WTF is up with the quotes? lol messed up...

bmarcinczyk14 04-02-2013 01:11 PM

Quote:

Originally Posted by wheee! (Post 2247009)
WTF is up with the quotes? lol messed up...

Haha my bad, I think it all started when I messed up quoting you in previous messages and it came through all retarded.

bmarcinczyk14 04-02-2013 01:54 PM

[QUOTE=ZMan8;2246987]
Quote:

Originally Posted by bmarcinczyk14 (Post 2246922)

that's normal. if they try to get your camber in spec, your toe will get out, if they try to fix the toe, then camber will get worse. <-- this only applies to OEM suspension components.

From my understanding, doesn't toe affect tire life even more so than camber? So wouldn't it make more sense for them to work more on getting toe into spec than camber?

Sent from my SCH-I535 using Tapatalk 2

ZMan8 04-02-2013 01:58 PM

Quote:

Originally Posted by bmarcinczyk14 (Post 224714)

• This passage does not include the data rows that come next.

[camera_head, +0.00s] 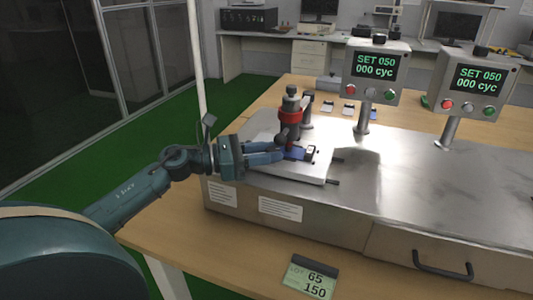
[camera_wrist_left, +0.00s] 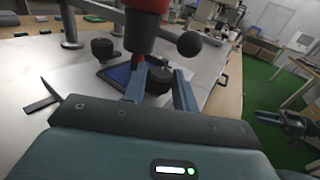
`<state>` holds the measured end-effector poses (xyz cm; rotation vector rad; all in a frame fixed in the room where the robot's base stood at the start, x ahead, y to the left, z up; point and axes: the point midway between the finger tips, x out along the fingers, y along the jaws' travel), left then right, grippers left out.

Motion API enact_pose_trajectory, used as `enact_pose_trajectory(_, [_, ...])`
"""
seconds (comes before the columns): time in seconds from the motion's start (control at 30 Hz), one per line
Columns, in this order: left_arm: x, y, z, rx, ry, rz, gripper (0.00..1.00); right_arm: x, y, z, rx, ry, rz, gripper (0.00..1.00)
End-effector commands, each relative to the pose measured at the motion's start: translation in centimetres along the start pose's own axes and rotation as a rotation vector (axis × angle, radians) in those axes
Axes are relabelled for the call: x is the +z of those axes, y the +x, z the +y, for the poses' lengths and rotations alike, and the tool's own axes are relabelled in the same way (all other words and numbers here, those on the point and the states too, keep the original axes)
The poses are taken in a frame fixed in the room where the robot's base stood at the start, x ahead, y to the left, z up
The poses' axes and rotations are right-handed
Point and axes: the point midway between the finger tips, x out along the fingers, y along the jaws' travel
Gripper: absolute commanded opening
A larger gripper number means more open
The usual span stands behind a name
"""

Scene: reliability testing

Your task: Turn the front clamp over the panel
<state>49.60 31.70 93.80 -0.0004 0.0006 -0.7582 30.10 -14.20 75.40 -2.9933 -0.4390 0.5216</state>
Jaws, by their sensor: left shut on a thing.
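The blue panel (camera_head: 298,153) lies on a light metal plate under a red and grey press head (camera_head: 290,110). In the left wrist view the panel (camera_wrist_left: 120,74) shows partly behind my fingers. My left gripper (camera_head: 283,152) reaches in from the left, low at the panel's near side. In the left wrist view its fingers (camera_wrist_left: 160,76) are on either side of a black round clamp knob (camera_wrist_left: 158,84), shut on it. This appears to be the front clamp. Another black clamp knob (camera_wrist_left: 103,48) stands across the panel. What looks like my right gripper (camera_wrist_left: 287,122) shows far right; its jaws are unclear.
Two display boxes (camera_head: 376,72) (camera_head: 472,85) on posts stand to the right on the metal bench top (camera_head: 385,190). A dark ball-ended lever (camera_wrist_left: 190,44) is close above my fingers. A card (camera_head: 311,278) reading 65 and 150 lies at the wooden table's front.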

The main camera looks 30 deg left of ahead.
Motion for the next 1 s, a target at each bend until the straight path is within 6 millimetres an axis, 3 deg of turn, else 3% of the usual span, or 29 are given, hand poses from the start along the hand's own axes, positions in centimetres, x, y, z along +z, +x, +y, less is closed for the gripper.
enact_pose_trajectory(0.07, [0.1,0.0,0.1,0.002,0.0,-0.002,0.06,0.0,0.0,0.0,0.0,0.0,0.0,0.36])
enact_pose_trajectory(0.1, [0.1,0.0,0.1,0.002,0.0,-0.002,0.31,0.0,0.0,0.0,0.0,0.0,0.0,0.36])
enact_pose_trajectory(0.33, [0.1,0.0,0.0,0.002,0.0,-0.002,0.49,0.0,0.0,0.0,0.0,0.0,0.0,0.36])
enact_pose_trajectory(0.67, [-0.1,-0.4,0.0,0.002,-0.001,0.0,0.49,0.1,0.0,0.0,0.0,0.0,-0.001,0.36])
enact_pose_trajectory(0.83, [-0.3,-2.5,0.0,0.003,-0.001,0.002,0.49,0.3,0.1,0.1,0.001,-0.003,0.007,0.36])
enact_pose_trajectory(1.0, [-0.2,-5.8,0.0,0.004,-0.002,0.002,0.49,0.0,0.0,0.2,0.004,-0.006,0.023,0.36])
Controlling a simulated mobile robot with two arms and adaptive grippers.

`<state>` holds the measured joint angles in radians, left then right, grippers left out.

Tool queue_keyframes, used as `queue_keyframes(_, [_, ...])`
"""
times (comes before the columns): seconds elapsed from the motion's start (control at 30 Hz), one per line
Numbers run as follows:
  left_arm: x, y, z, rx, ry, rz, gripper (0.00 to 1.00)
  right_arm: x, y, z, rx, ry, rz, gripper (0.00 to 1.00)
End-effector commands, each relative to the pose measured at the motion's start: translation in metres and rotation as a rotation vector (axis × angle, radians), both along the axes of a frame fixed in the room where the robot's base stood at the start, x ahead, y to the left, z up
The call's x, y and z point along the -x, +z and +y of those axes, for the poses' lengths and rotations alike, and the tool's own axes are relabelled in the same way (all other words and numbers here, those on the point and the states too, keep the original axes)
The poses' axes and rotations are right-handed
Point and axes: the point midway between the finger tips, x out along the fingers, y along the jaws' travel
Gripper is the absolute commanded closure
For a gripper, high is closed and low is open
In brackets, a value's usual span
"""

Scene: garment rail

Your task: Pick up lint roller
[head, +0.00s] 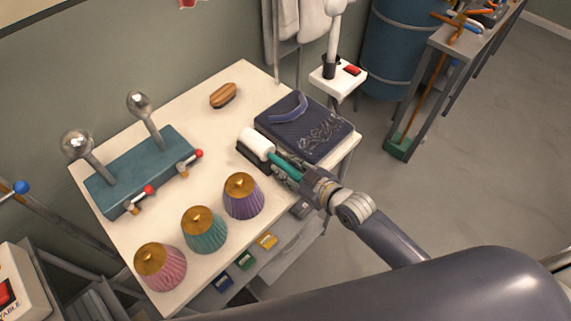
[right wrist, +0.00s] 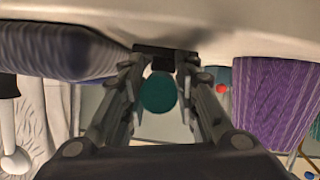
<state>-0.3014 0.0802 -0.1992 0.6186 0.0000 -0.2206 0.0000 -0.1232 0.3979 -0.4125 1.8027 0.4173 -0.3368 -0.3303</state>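The lint roller has a white roller head (head: 256,143) and a teal handle (head: 287,163). It lies in a dark stand (head: 252,157) near the table's right side, its handle pointing toward my right arm. My right gripper (head: 292,172) is at the handle end. In the right wrist view, the round teal handle end (right wrist: 158,93) shows between the spread fingers of the right gripper (right wrist: 163,82). A gap shows beside the handle, so the fingers look open. My left gripper is out of view.
A dark blue folded garment (head: 308,125) lies just behind the roller. A purple pleated shade (head: 243,197), a teal one (head: 204,231) and a pink one (head: 160,268) stand along the front. A wooden brush (head: 223,95) lies at the back, with clear tabletop (head: 205,130) before it.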

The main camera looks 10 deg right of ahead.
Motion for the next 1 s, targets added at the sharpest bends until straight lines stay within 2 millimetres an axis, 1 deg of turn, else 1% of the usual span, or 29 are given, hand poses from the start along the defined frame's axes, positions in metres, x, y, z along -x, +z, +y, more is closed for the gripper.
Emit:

From my understanding, doesn't toe affect tire life even more so than camber? So wouldn't it make more sense for them to work more on getting toe into spec than camber?

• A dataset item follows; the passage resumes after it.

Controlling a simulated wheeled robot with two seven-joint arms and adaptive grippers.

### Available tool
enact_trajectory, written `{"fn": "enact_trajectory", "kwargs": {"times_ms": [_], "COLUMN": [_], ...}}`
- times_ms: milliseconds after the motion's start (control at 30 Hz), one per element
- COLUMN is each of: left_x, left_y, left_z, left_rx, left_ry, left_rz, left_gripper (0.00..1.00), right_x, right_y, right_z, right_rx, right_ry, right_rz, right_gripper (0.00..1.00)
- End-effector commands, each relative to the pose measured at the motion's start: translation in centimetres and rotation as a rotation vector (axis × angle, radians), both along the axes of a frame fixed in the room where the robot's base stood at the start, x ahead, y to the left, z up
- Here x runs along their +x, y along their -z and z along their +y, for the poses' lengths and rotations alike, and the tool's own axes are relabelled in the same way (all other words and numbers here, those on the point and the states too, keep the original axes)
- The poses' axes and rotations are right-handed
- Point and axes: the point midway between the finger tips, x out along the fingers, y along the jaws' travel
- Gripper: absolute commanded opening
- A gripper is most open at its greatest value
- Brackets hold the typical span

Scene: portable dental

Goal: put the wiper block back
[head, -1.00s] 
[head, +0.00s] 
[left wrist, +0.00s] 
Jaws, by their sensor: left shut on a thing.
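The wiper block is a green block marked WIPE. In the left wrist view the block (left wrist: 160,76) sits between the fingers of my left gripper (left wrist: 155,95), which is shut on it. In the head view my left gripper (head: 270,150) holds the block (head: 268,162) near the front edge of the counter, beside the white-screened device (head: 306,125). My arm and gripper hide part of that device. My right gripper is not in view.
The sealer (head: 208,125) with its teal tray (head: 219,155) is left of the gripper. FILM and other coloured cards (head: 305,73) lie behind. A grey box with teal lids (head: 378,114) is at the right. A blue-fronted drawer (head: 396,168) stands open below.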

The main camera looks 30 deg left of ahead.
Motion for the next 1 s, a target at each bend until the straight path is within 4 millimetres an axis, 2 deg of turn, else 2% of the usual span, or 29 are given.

Yes toe will eat your tires worse than camber as a GEneral rule

bmarcinczyk14 04-02-2013 03:08 PM

Quote:

Originally Posted by ZMan8 (Post 2247160)
Yes toe will eat your tires worse than camber as a GEneral rule

Then shouldnt the alignment guy focus on getting toe closer to zero rather than maxing out my rear camber adjustment trying to get it as close to spec as possible?

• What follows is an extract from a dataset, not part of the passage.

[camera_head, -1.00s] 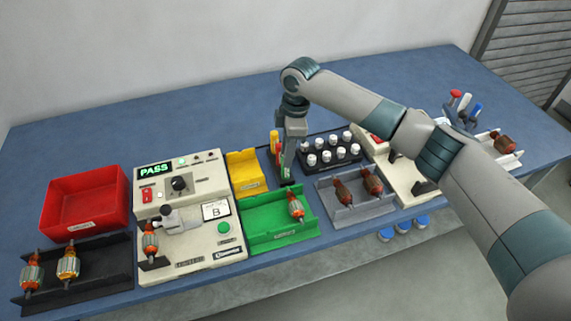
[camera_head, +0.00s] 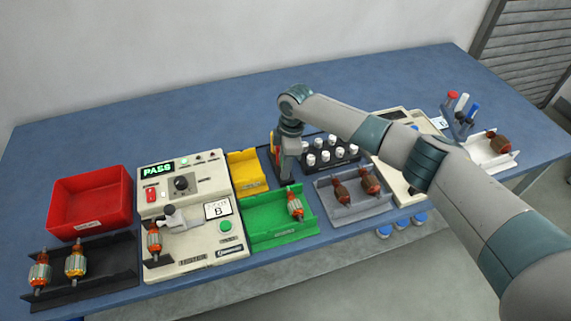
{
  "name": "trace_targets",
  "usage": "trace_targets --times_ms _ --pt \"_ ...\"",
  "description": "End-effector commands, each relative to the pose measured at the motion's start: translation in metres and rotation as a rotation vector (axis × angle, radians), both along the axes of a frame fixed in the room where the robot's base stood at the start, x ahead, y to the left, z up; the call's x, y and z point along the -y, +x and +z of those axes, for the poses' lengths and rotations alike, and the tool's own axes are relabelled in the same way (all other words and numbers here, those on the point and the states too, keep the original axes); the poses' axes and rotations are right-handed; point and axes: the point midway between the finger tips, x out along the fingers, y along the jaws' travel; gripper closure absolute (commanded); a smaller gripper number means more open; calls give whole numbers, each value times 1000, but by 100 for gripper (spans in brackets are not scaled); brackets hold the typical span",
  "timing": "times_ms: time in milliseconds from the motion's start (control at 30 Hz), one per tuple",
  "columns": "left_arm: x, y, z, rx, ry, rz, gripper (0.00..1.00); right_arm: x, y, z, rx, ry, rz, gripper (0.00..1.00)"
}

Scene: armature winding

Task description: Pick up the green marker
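My right gripper (camera_head: 287,177) points down at a dark marker holder (camera_head: 265,160), just behind the green tray. The fingers are small and partly merged with the holder, so their gap does not show. A yellow-orange marker (camera_head: 274,142) stands upright in the holder just left of the gripper. I cannot make out the green marker; the gripper covers that part of the holder. My left gripper is out of view.
A black rack of white-capped bottles (camera_head: 341,153) stands right of the gripper. The yellow bin (camera_head: 247,185), green tray (camera_head: 261,235) and grey tray (camera_head: 338,211) lie close by. The tester (camera_head: 211,247) and red bin (camera_head: 125,205) are left. The table's back is clear.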

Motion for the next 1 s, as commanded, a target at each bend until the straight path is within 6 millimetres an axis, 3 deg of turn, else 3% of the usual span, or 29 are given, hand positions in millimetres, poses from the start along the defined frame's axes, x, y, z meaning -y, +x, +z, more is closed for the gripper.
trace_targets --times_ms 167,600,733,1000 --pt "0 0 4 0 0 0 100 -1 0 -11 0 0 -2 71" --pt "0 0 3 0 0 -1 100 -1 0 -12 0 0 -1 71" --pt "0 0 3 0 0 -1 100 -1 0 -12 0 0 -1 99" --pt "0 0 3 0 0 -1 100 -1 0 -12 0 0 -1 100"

Sent from my SCH-I535 using Tapatalk 2

ZMan8 04-02-2013 03:12 PM

Quote:

Originally Posted by bmarcinczyk14 (Post 2247277)
Then shouldnt the alignment guy focus on getting toe closer to zero rather than maxing out my rear camber adjustment trying to get it as close to spec as possible?

Sent from my SCH-I535 using Tapatalk 2

I think your toe was in spec though so I wouldn't worry that it's not exactly 0.